• GIVEN TASK: In the listing below, locate the lines that hold "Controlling" and copy them.

• ROWS:
==============================

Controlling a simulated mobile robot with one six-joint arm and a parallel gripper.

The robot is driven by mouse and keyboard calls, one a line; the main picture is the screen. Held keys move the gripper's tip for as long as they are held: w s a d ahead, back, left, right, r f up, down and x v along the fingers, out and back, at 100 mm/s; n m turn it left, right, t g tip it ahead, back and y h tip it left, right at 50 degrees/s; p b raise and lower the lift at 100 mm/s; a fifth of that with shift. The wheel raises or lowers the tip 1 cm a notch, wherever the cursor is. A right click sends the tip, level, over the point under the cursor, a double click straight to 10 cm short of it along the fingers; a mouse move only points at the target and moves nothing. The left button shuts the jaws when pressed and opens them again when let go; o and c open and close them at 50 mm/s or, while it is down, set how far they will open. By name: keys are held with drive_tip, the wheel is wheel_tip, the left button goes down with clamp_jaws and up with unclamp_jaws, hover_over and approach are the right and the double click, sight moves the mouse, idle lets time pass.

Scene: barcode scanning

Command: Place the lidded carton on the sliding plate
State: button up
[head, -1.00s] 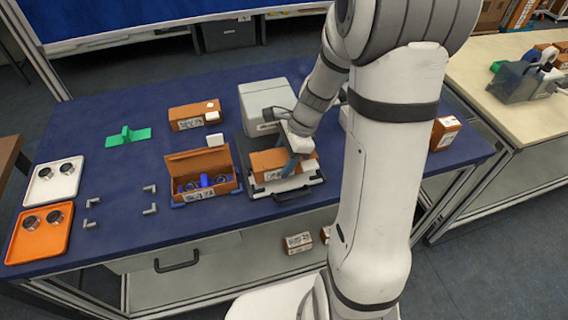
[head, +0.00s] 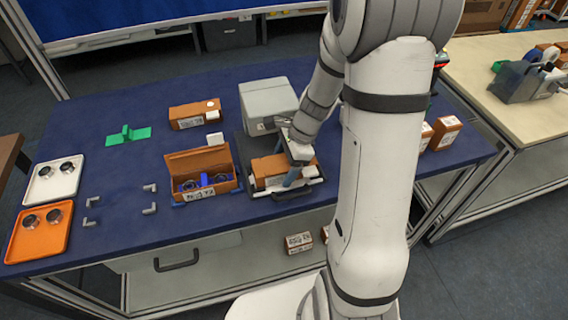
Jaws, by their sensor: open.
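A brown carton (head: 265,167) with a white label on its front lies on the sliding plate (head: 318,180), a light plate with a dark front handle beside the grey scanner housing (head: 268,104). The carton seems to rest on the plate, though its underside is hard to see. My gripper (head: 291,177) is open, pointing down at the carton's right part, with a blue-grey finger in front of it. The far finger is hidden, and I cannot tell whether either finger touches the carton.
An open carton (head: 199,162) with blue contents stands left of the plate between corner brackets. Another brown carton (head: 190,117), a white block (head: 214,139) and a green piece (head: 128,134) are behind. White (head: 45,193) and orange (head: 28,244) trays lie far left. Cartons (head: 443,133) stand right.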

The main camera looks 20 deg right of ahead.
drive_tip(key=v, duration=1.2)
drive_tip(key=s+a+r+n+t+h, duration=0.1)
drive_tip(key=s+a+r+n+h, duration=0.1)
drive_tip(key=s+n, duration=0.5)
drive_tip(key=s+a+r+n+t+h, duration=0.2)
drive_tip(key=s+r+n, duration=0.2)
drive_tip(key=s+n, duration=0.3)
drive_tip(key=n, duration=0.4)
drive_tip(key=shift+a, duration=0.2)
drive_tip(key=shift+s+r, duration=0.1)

==============================

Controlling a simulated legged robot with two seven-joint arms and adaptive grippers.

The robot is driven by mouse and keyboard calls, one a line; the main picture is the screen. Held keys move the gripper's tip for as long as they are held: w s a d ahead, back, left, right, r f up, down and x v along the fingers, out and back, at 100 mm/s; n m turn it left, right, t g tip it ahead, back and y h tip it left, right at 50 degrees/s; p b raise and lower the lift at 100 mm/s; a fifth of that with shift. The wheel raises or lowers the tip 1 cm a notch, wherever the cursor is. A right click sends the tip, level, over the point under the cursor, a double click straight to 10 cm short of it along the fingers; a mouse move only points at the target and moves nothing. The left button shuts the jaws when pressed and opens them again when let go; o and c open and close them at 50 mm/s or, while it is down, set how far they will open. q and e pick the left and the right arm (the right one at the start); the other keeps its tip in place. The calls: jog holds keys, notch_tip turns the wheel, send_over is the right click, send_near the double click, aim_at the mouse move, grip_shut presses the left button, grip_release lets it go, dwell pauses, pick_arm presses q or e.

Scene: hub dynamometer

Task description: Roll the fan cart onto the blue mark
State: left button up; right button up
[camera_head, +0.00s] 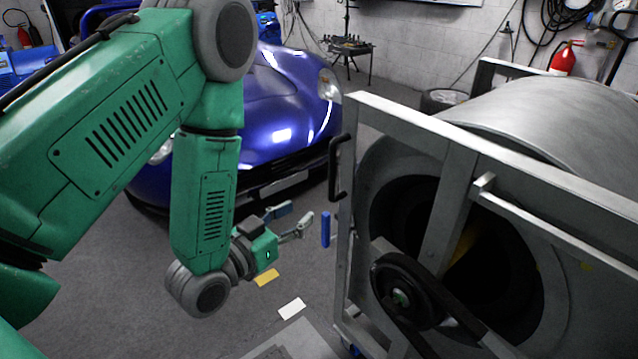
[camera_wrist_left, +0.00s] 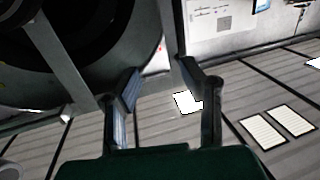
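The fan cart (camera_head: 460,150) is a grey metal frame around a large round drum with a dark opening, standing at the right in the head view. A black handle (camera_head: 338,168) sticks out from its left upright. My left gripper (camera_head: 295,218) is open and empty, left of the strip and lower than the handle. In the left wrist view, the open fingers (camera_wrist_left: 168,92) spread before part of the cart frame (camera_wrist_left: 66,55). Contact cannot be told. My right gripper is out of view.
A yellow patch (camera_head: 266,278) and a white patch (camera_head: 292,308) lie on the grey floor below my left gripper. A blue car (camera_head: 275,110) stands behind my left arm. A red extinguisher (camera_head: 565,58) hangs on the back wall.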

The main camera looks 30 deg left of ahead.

==============================

• ANSWER TO THE PROBLEM:
Controlling a simulated mobile robot with one six-joint arm and a parallel gripper.
Controlling a simulated legged robot with two seven-joint arms and adaptive grippers.

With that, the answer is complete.